»»

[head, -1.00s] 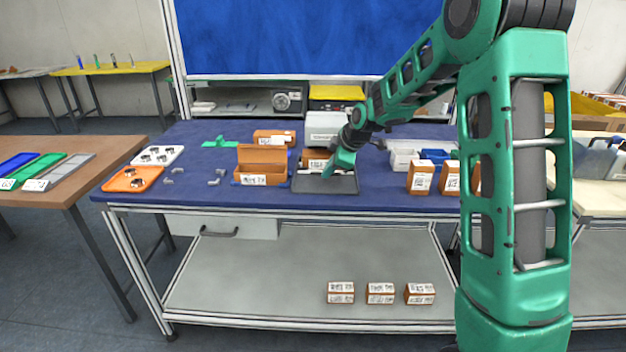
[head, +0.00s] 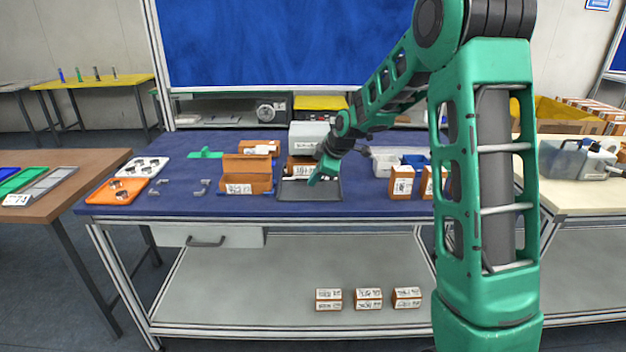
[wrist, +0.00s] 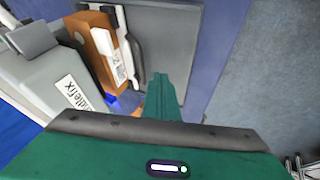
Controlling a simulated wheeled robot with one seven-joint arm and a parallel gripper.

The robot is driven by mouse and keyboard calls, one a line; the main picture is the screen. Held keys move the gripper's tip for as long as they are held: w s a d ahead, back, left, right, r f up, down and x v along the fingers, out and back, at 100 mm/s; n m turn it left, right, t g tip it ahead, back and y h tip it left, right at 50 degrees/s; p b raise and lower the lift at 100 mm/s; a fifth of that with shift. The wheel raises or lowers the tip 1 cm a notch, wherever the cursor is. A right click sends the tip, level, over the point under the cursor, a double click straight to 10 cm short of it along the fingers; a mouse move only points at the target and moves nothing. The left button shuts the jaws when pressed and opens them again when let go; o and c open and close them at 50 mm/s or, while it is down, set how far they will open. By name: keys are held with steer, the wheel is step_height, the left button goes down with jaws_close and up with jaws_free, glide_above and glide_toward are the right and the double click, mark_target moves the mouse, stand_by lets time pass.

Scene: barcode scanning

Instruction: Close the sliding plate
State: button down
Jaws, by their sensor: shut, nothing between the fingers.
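The sliding plate (head: 328,193) is a dark grey flat tray at the front of a grey scanning machine (head: 308,134). It extends toward the table's front edge. A brown labelled box (head: 302,169) sits at its back, under the machine. In the wrist view the plate (wrist: 178,22) shows a dark handle-like bar (wrist: 136,62) beside the labelled box (wrist: 103,45). My gripper (head: 314,182) is shut and empty, pointing down over the plate. In the wrist view the fingertips (wrist: 159,78) are over the plate, apart from the bar. I cannot tell whether they touch the plate.
An open brown box (head: 247,175) stands left of the plate. An orange tray (head: 118,191) is at the far left. The blue table front (head: 380,207) is clear.

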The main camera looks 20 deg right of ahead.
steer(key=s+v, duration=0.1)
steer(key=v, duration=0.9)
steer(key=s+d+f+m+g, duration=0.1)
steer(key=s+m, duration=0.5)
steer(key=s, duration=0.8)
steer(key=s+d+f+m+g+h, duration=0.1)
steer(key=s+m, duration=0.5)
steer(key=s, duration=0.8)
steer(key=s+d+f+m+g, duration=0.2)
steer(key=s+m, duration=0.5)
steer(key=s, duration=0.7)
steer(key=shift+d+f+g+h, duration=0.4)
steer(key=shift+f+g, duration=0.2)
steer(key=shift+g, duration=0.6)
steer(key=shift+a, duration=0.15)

««

**WHAT THE EXERCISE ASKS:** Copy nothing but the lines from the top of the data down to the line containing "Controlling a simulated", and leave the pictures out.

**WRITTEN REPLY:**
[head, -1.00s] 
[head, +0.00s] 
[wrist, +0.00s] 
Controlling a simulated wheeled robot with one seven-joint arm and a parallel gripper.

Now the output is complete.